$A\triangle B$ can be defined either as $(A\cup B)\setminus(A\cap B)$ or as $(A\setminus B)\cup(B\setminus A)$. The two definitions are entirely equivalent, but it’s the latter that explains why $A\triangle B$ is called the symmetric difference of $A$ and $B$: $A\setminus B$ is the difference in one direction, $B\setminus A$ is the difference in the other direction, and taking their union removes any directionality. From an intuitive point of view, however, you might be best off thinking of $A\triangle B$ simply as the set of things belonging to exactly one of $A$ and $B$, just as $A\cap B$ is the set of things belonging to exactly two of $A$ and $B$, and $A\cup B$ is the set of things belonging to at least one of $A$ and $B$.
Now let’s look at $A\triangle(B\cap C)$. $A$ is striped red in the figure below, and $B\cap C$ is solid blue. The points that are in exactly one of those two sets are exactly the points shaded in your picture.
And here they are again, in a modified version of my picture: the remaining blue points are the points that are in $B\cap C$ but not in $A$ (in symbols, in $(B\cap C)\setminus A$), and the remaining red-and-white striped region contains the points that are in $A$ but not in $B\cap C$ (in symbols, in $A\setminus(B\cap C)$).

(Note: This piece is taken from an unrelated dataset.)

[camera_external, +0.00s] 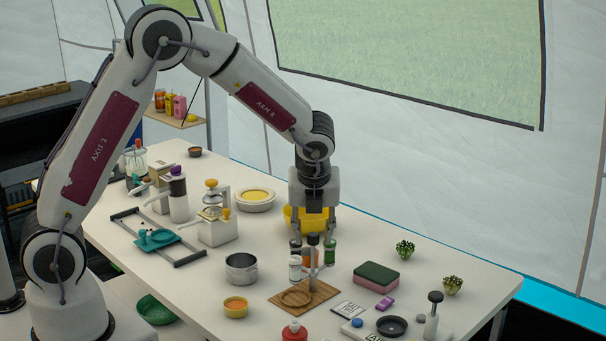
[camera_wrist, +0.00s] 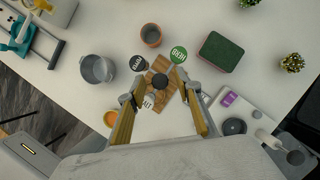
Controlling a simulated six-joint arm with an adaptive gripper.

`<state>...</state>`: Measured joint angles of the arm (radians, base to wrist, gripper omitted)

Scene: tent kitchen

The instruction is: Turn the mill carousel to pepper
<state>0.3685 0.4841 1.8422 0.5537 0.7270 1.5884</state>
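Around the post stand a dark-lidded jar (camera_wrist: 138,63), a green-lidded jar (camera_wrist: 178,54) and a white-lidded jar (camera_external: 295,268), partly hidden by a finger in the wrist view. A reddish-brown round container (camera_wrist: 151,35) shows beyond them.
A steel pot (camera_external: 241,269) and an orange bowl (camera_external: 236,306) stand left of the carousel. A green-topped sponge (camera_external: 376,277), a purple item (camera_external: 386,303) and a black dish (camera_external: 392,326) lie to the right.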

Between the two we have
$$A\triangle(B\cap C)=\underbrace{\Big(A\setminus(B\cap C)\Big)}_{\text{remaining striped region}}\cup\underbrace{\Big((B\cap C)\setminus A\Big)}_{\text{remaining blue region}}\;.$$
Alternatively, we started with the things that were in at least one of the sets $A$ and $B\cap C$ and removed the things that were in both to get the things in exactly one:
$$A\triangle(B\cap C)=\underbrace{\Big(A\cup(B\cap C)\Big)}_{\text{in at least one}}\setminus\underbrace{\Big(A\cap(B\cap C)\Big)}_{\text{in both}}\;.$$
The picture that you already have for $(A\triangle B)\cap(A\triangle C)$ is pretty good. The set $A\triangle B$ is shaded from upper left to lower right (bendwise, if you’re a herald), and the set $A\triangle C$ is shaded from upper right to lower left (bendwise sinister if you’re a herald). The intersection of these two sets consists of those points that are in both sets, so it comprises the regions that are shaded in both directions. In the picture below it’s the blue together with the red-and-white regions.
(The diagrams are a bit crude, but they should help a bit, at least.)
There are a couple of ways to approach the problem; I’ll start with a very straightforward one from first principles. First, here’s a picture:
The blue part of the diagram represents those students who do not participate in soccer, basketball, or track. We’re interested in $x$, the percentage who play all three sports. One way to solve the problem is to fill in the Venn diagram in terms of $x$. I’ve started: we know, for instance, that $2\%$ play soccer and basketball, and $x\%$ play all three sports, so $2-x$ must be the percentage playing soccer and basketball but not track. The figures $6-x$ and $9-x$ were obtained by similar reasoning. Now go after the percentage playing just soccer, just basketball, and just track. We know that $21\%$ play soccer, and $(2-x)+x+(6-x)$ percent play soccer and at least one other of the three sports, so what percentage (in terms of $x$) play just soccer? Repeat this procedure with basketball and track to fill in the last three regions of the Venn diagram. Finally, add up the percentages of all of the white regions; that total, which will involve $x$, must be the $100-36$ percent who play at least one of the three sports, and you’ll have a simple equation to solve for $x$.
If you know something about calculating the cardinalities of unions and intersections of sets, you can short-circuit this calculation. Let $S,B$, and $T$ be the sets of students playing soccer, basketball, and track, respectively. Pretend that there are $100$ students altogether, so that percentages are simply numbers of students. Then you want $|S\cap B\cap T|$, and you know $|S|$, $|B|$, $|T|$, $|S\cap B|$, $|S\cap T|$, $|B\cap T|$, and the cardinality of the complement of $S\cup B\cup T$. That last figure gives you $|S\cup B\cup T|$. Now, do you know a formula that relates all of these quantities? If so, you’re in business, because you know all but one of them.
Added: However, the problem is faulty, because if you actually carry out the computations, which I unfortunately did not bother to do when I originally posted the answer, you’ll find that $x$ is negative!
Best Answer
I think you're misinterpreting what the symmetric difference $A \oplus B$ is: it's all the points that are in exactly one of $A$ or $B$, but not both. In particular, this means that the "exclusively $C$" region is not included in $A \oplus B$, because elements exclusively in $C$ are in neither $A$ nor $B$.
Based on this, to fix your diagram you also need to shade the exclusively $C$ region.